Turkey has emerged as the most unequal country in Europe in terms of income distribution.
The troubling conclusion is reached by a new report released by trade union confederation DISK/Genel-Is. The study highlights deepening social and economic divides, with millions struggling to meet basic needs despite the official figures showing growth.
The report cites Eurostat data showing Turkey’s Gini coefficient at 0.461, far above the European Union average of 0.344. No other European country records such a high level of inequality, said the study.
The Gini coefficient is a statistical measure of the inequality of a distribution. It is most commonly used to represent income, wealth or consumption. It ranges from 0 to 1 (or 0 to 100), where 0 signifies perfect equality (everyone has the same income) and 1 signifies perfect inequality.
The findings in the report suggest that while the economy continues to expand on paper, the benefits are not reaching large segments of society.
Turkish GDP growth officially accelerated from 2.3% y/y in 1Q to 4.8% y/y in 2Q.

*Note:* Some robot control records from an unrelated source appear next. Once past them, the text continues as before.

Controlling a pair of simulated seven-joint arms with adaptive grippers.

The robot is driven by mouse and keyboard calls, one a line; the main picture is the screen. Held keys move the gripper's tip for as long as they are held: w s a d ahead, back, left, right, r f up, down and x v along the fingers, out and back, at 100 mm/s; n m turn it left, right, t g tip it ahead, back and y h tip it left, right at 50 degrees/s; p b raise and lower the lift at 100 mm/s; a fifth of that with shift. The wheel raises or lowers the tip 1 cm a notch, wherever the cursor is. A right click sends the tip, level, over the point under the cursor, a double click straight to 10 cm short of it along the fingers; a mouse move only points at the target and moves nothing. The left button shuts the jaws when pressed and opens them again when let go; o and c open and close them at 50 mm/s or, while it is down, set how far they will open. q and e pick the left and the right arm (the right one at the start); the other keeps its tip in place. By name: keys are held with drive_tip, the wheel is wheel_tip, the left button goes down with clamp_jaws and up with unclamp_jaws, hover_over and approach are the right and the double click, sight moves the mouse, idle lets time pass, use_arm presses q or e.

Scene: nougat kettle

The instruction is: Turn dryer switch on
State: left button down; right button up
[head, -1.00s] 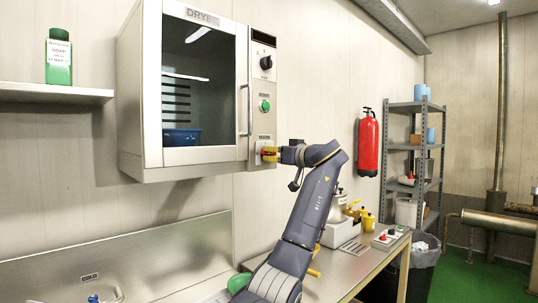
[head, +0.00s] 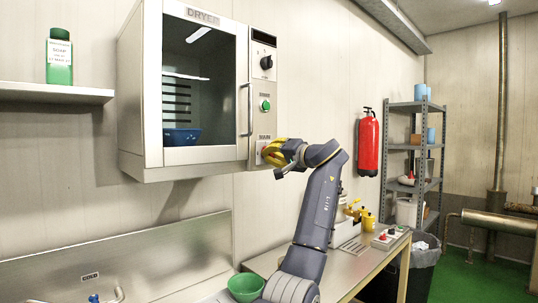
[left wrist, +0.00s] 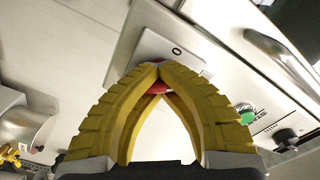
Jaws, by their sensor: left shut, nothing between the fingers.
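The dryer (head: 128,100) is a steel wall cabinet with a glass door and a control strip on its right. The strip has a black knob (head: 266,62), a green button (head: 265,105) and a plate low down. In the left wrist view, this plate (left wrist: 150,47) bears a "0" mark, and a red switch (left wrist: 160,88) shows partly behind my fingers. My left gripper (head: 268,152) has yellow fingers, closed together at the tips in front of the switch. Whether they touch it, and the switch's setting, I cannot tell. My right gripper is out of view.
The dryer's door handle (head: 249,110) stands out just left of the controls. Below are a sink, a green bowl (head: 245,287) and a bench (head: 365,262) with yellow items. A red extinguisher (head: 368,142) hangs at right. A shelf (head: 50,92) holds a soap bottle (head: 59,60).

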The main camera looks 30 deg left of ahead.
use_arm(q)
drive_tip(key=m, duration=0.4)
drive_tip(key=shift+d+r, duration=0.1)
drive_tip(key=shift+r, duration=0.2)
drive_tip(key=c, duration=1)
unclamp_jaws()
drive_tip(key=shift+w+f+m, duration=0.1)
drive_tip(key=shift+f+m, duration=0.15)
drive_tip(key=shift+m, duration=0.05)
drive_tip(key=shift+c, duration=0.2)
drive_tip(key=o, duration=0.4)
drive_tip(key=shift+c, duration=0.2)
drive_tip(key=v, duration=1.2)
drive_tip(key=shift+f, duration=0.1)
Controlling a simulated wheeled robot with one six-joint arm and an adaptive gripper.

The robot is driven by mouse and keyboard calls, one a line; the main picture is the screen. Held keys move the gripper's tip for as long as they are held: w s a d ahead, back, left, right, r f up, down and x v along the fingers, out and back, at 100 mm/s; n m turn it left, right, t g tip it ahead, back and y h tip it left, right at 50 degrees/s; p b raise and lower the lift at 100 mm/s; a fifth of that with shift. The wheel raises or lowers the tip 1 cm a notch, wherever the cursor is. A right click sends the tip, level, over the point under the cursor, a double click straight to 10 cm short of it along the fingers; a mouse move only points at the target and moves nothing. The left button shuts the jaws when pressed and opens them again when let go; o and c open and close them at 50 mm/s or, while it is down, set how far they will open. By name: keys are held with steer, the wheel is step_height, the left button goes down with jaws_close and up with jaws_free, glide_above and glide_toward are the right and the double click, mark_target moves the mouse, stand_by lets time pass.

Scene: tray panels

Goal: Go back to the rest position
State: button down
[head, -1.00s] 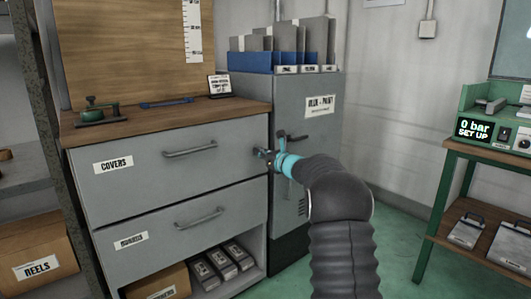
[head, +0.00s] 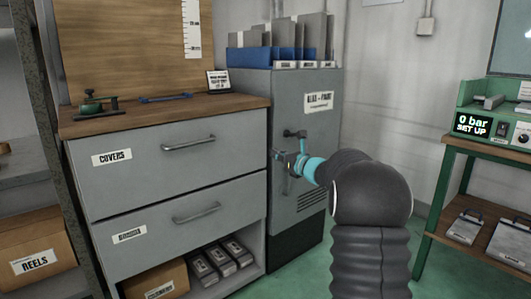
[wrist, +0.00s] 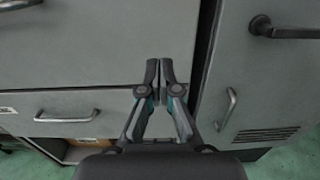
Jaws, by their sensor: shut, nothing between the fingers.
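My gripper (head: 278,155) is in front of the gap between the drawer unit (head: 178,181) and the grey cabinet (head: 325,140) in the head view. In the wrist view my gripper (wrist: 160,62) is shut, its two fingertips together with nothing between them. It holds nothing. My dark arm runs from the lower right up to it and hides part of the cabinet door.
Both labelled drawers look shut, with bar handles (head: 190,142) facing me. The cabinet has a dark lever handle (head: 295,134). A green-framed bench (head: 460,150) stands at the right. Green floor (head: 300,268) is free before the cabinet.

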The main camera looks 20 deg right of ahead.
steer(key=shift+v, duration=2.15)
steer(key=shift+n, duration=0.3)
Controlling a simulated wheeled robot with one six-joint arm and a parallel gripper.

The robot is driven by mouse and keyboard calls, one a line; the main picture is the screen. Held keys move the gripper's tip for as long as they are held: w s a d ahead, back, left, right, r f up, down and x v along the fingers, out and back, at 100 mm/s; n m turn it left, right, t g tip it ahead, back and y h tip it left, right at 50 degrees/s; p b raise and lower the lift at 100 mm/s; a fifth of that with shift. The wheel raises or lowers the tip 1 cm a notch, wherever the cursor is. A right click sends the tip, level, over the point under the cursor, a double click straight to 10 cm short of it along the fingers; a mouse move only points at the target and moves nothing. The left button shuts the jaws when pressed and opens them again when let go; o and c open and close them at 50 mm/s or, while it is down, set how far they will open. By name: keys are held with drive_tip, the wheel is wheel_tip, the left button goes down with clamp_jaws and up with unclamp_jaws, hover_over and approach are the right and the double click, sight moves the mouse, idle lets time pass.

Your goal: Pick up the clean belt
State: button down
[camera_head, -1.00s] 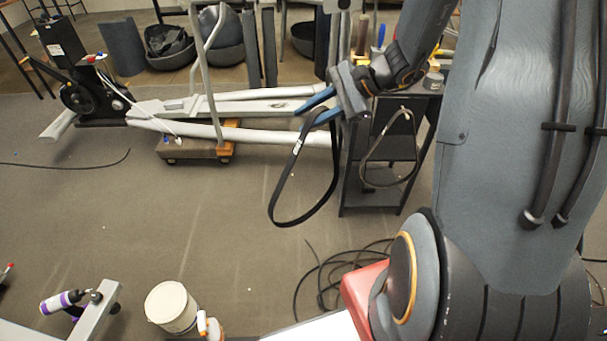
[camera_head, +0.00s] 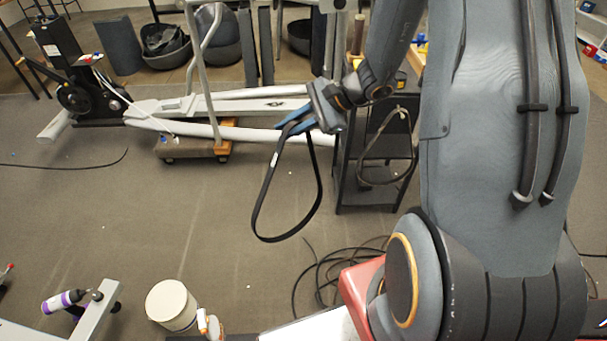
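A black belt (camera_head: 256,207) hangs as a long loop from the blue fingers of my gripper (camera_head: 290,127). My gripper points left, and its fingers look close together on the top of the loop. The loop hangs clear in the air, left of the dark cart (camera_head: 372,198). A second belt (camera_head: 362,172), greyish and duller, hangs against the side of the cart, apart from my gripper. The fingers partly hide the top of the black belt.
An elliptical machine (camera_head: 225,108) lies behind, with a wheeled dolly (camera_head: 190,149) under its frame. Black cables (camera_head: 318,275) coil on the floor below the belt. A white bucket (camera_head: 171,303) stands at front left.

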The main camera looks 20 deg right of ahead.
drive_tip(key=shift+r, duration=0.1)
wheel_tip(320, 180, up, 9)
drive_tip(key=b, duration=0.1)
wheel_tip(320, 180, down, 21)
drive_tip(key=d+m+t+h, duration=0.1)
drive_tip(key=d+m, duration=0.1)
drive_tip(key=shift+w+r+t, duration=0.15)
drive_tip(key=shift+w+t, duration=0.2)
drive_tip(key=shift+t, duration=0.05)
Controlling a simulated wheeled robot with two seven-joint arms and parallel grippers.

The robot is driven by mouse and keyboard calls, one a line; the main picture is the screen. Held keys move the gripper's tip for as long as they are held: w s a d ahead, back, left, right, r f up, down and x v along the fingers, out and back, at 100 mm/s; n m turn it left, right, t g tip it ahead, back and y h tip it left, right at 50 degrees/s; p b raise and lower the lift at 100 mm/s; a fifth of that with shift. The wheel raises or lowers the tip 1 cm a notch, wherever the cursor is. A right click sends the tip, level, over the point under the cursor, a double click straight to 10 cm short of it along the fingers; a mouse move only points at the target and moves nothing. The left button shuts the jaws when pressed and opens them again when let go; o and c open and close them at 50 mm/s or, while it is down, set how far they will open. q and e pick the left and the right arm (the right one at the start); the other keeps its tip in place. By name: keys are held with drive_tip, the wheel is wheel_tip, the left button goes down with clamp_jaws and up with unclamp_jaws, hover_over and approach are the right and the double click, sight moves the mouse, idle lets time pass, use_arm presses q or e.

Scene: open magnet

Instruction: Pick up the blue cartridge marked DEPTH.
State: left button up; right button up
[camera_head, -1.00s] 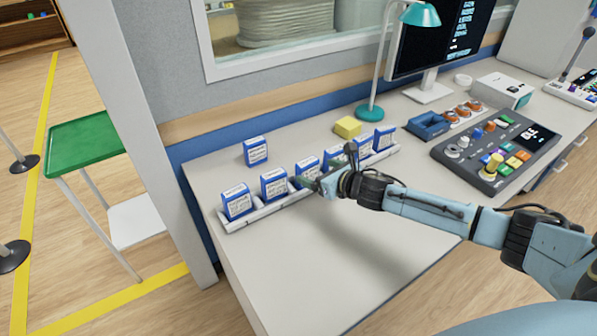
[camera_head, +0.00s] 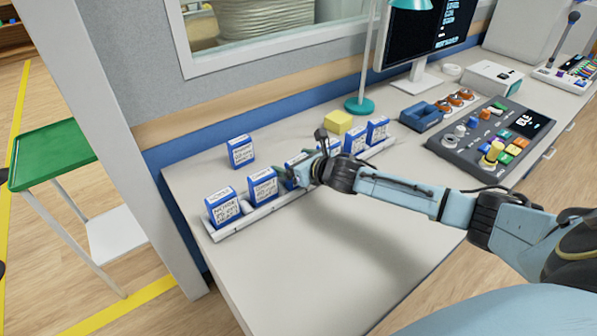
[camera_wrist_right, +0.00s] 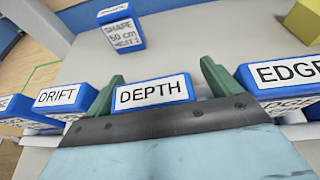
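The blue DEPTH cartridge (camera_wrist_right: 152,92) has a white label and stands in the middle of the right wrist view. In the head view it appears to be the third cartridge (camera_head: 296,158) in the row, partly hidden by my right gripper. My right gripper (camera_wrist_right: 163,88) is open, with one green finger on each side of the DEPTH cartridge. A gap shows between the right-hand finger and the cartridge; I cannot tell whether the left-hand finger touches it. My right gripper (camera_head: 287,175) also shows in the head view at the row. My left gripper is not in view.
The DRIFT cartridge (camera_wrist_right: 62,98) and EDGE cartridge (camera_wrist_right: 285,72) flank it closely in a white rack (camera_head: 262,212). The SHAPE cartridge (camera_wrist_right: 120,27) stands alone behind. A yellow block (camera_head: 338,122), lamp and control panel (camera_head: 490,140) are farther right. The front desk is clear.

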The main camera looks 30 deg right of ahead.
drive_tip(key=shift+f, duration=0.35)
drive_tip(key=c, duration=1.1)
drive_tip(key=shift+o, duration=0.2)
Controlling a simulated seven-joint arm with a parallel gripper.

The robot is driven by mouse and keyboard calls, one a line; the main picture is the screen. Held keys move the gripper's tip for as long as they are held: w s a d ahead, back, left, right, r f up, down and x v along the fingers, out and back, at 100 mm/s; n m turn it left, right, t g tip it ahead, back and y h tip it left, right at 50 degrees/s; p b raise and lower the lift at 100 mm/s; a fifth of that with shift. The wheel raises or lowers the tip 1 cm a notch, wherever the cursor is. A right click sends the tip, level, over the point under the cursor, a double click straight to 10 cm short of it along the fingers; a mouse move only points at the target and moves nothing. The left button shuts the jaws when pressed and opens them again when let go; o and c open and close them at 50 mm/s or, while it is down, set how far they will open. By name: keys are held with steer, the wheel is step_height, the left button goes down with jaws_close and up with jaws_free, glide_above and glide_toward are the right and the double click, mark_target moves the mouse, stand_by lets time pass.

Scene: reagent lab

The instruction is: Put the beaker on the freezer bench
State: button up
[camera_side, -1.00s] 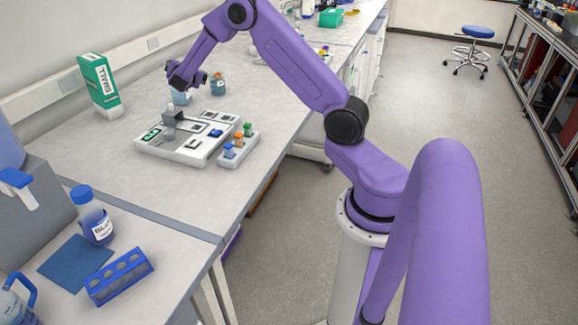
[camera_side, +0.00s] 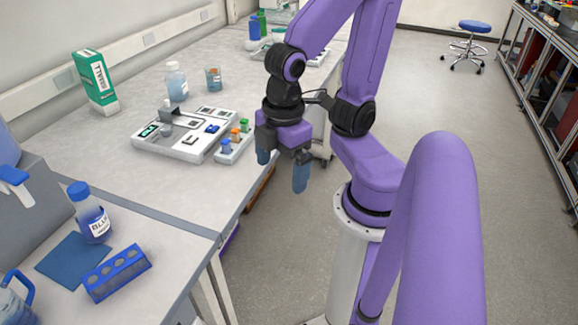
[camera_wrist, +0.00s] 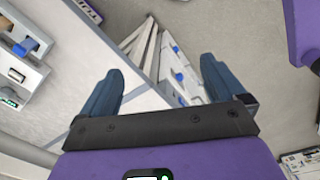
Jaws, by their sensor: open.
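A small clear beaker (camera_side: 213,79) with bluish contents stands upright on the long bench (camera_side: 110,165), right of a clear bottle with a white cap (camera_side: 176,82). My gripper (camera_side: 282,172) is well to the right of and nearer than the beaker, pointing down by the bench's front edge. In the wrist view, the two blue fingers of my gripper (camera_wrist: 160,88) are spread wide with nothing between them. The beaker does not show in the wrist view. No bench is clearly marked as the freezer bench.
A white device (camera_side: 185,135) and a rack of coloured-cap vials (camera_side: 232,148) are left of my gripper. A green-and-white box (camera_side: 95,82) stands by the wall. A blue-capped bottle (camera_side: 91,213) and a blue rack (camera_side: 117,274) are on the near bench section.

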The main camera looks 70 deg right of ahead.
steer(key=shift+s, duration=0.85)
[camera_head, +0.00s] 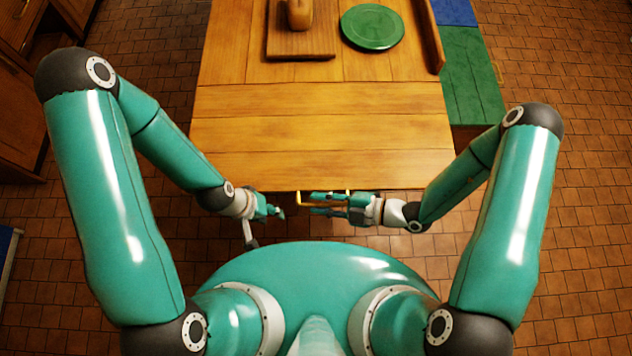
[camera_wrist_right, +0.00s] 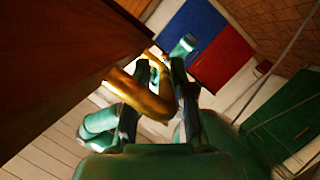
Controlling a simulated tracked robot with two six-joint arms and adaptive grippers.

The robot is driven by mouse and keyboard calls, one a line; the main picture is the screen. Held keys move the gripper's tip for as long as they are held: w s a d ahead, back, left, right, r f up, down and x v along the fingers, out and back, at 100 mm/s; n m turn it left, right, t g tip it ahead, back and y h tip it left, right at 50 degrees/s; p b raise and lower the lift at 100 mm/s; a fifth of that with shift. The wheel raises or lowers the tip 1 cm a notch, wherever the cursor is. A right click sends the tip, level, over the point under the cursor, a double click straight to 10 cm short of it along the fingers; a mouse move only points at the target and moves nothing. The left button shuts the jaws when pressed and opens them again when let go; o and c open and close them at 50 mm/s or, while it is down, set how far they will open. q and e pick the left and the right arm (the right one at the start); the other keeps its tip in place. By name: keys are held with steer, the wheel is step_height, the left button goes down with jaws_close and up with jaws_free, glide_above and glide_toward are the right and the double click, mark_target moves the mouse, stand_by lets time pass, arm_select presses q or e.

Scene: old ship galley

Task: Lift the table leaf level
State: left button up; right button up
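The table leaf (camera_head: 320,165) is the near wooden section of the table in the head view, with planks running left to right. It looks level with the tabletop behind it. A brass handle (camera_head: 302,200) shows at its front edge; in the right wrist view it is a bent brass bar (camera_wrist_right: 145,98) beside dark wood. My right gripper (camera_head: 328,203) is at this handle. Its fingers (camera_wrist_right: 160,72) are apart, with part of the bar between them; firm contact is not clear. My left gripper (camera_head: 275,211) is left of the handle, just off the front edge; its finger opening is unclear.
A cutting board (camera_head: 300,42) with a loaf-like brown object (camera_head: 299,14) and a green plate (camera_head: 372,27) stand on the fixed tabletop. A blue and green bench (camera_head: 470,75) is along the right side. Wooden cabinets (camera_head: 22,110) are at far left. Tiled floor is clear at right.

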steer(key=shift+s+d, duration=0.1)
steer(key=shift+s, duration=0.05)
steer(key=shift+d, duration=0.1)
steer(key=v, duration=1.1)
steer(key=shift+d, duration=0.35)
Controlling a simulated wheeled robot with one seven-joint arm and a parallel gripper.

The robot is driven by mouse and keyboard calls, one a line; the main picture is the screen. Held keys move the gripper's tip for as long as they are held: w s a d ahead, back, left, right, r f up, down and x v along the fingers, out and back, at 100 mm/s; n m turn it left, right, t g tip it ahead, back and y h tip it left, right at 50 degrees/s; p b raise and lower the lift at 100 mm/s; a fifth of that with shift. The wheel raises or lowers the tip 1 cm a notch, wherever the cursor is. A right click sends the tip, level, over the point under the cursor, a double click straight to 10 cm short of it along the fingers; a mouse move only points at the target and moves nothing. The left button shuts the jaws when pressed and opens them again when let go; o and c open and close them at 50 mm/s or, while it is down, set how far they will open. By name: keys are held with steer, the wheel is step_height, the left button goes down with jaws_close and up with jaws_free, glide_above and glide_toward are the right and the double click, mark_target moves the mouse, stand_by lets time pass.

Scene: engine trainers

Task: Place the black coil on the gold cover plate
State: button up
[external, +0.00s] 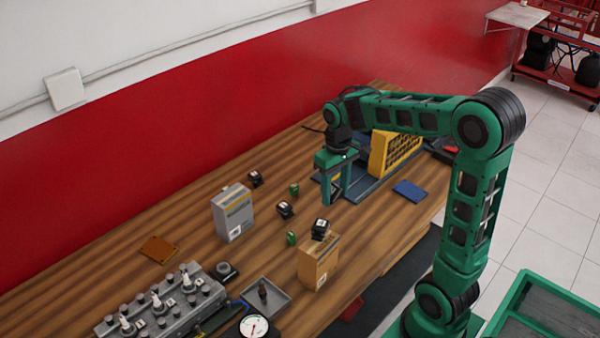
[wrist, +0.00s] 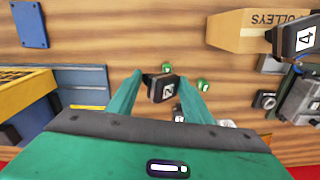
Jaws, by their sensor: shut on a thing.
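My gripper (external: 336,194) is over the right part of the wooden bench, its fingers pointing down. In the wrist view a black coil (wrist: 164,89) with a white label sits between the fingertips, and my gripper is shut on it. I cannot make this coil out clearly in the external view. The gold cover plate (external: 158,248) lies flat on the bench at the left, well away from my gripper. It does not show in the wrist view. Other black coils lie on the bench (external: 285,210), farther back (external: 255,178), and on top of a cardboard box (external: 321,227).
The cardboard box (external: 317,264) and a grey box (external: 232,212) stand between my gripper and the plate. Small green parts (external: 291,238) lie near them. An engine block (external: 165,305) and grey tray (external: 266,294) are in front. A yellow organizer (external: 393,152) and blue plate (external: 409,190) are at right.

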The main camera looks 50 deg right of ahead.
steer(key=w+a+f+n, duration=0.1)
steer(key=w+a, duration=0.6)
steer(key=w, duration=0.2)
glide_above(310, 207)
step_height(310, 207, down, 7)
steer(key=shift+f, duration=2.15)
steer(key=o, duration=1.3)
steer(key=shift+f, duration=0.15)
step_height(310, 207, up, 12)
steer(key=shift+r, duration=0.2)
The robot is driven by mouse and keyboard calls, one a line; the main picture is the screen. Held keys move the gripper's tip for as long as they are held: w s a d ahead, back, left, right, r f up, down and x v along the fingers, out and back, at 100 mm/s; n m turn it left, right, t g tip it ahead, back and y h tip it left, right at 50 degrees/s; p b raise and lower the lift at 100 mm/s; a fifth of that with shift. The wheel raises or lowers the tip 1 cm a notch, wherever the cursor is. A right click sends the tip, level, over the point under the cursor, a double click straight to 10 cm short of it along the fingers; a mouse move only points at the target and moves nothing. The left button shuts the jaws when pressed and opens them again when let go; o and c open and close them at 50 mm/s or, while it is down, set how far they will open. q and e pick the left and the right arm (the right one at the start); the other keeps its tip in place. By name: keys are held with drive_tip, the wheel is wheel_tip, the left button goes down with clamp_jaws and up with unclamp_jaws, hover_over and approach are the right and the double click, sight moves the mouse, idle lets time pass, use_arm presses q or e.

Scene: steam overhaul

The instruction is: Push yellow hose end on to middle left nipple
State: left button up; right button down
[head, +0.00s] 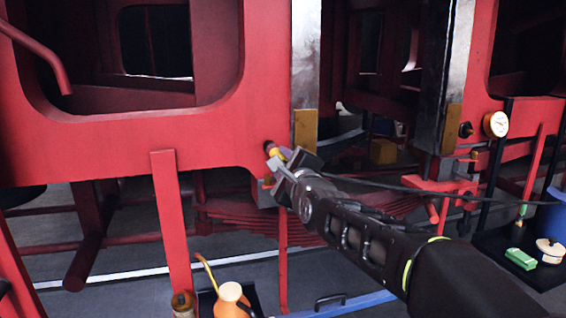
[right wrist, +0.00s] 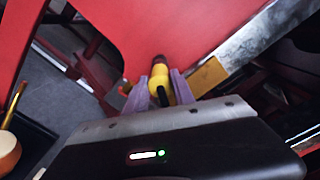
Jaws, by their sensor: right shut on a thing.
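My right gripper (head: 279,167) reaches in from the right and is shut on the yellow hose end (head: 279,153), close against the red frame plate. In the right wrist view my right gripper (right wrist: 162,92) has its pale purple fingers on both sides of the yellow hose end (right wrist: 160,80). A dark reddish-brown piece (right wrist: 160,61) is at the hose end's far tip, against the red plate. I cannot tell whether the hose end is seated on a nipple there. My left gripper is not in view.
The red frame (head: 215,145) fills the left and centre. An orange oil can (head: 231,302) stands below. A green box (head: 521,258) lies in a black tray at right.

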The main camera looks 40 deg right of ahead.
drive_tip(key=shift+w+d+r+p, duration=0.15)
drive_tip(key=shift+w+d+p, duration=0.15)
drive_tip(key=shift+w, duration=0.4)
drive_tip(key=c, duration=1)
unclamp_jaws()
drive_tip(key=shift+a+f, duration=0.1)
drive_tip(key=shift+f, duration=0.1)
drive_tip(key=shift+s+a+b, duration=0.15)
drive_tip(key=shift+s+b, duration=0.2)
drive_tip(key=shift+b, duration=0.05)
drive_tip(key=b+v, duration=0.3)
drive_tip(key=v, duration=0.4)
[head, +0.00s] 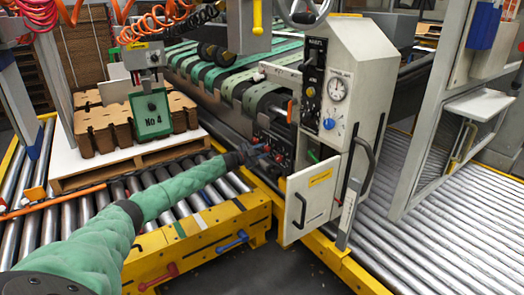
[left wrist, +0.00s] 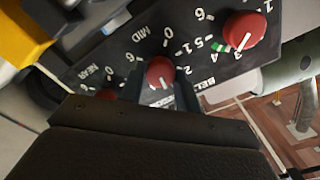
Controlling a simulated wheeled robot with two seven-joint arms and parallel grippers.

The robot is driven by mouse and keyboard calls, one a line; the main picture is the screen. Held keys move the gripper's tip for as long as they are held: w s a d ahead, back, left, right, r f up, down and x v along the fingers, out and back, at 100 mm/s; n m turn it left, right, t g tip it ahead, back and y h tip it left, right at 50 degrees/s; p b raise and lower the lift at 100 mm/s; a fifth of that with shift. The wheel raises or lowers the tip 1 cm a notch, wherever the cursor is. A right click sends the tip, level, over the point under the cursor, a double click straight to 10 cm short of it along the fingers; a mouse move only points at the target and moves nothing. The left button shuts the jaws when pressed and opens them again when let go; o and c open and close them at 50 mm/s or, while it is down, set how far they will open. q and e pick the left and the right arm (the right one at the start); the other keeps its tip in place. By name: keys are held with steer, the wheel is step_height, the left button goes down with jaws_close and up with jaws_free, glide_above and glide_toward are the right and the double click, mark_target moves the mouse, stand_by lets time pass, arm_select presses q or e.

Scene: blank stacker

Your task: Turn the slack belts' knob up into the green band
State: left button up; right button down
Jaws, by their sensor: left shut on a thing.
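A dark panel with three red knobs fills the upper part of the left wrist view. My left gripper (left wrist: 161,88) is shut on the middle red knob (left wrist: 160,70), beside the MID label; its white pointer aims down the picture, and its green band is hidden. The knob at upper right (left wrist: 245,28) has a green mark (left wrist: 219,46) near its pointer. The knob by the NEAR label (left wrist: 106,94) is partly covered. In the head view my left gripper (head: 257,153) reaches the panel (head: 276,150) below the green belts (head: 245,85). Belt tension is unclear.
A beige machine cabinet (head: 352,75) with a gauge, blue knob and open door (head: 310,200) stands right of the gripper. A roller conveyor with yellow frame (head: 205,240) lies under my left arm. A pallet of brown sheets (head: 100,130) stands at left.

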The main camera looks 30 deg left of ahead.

According to the study, two out of every 10 people in Turkey live in poverty, while six in 10 are in debt. The minimum wage, set at Turkish lira (TRY) 22,104 ($530), falls short of the official hunger threshold of TRY 26,149, underscoring the erosion of purchasing power.
Per capita income stands at $15,463, less than half the European average of $36,590, placing Turkey at the bottom of the continent by this measure.
The report also points to a shrinking share of labour in national income, rising household indebtedness and a widening gap between the rich and poor. The wealthiest 20% of the population earn nearly nine times more than the poorest 20%.
Only 39% of the population is not in debt, while 12.5% of people are struggling greatly to repay their debts. For 43.3% of the population, debts represent a moderate burden, whereas for 5.2% they pose no burden at all, according to the study.
Union officials argue that the current trajectory risks not only worsening economic hardship but also the fuelling of broader social and political instability. They are calling for urgent reforms, including fairer taxation, stronger public services and wage policies that ensure workers receive a just share of the value they create.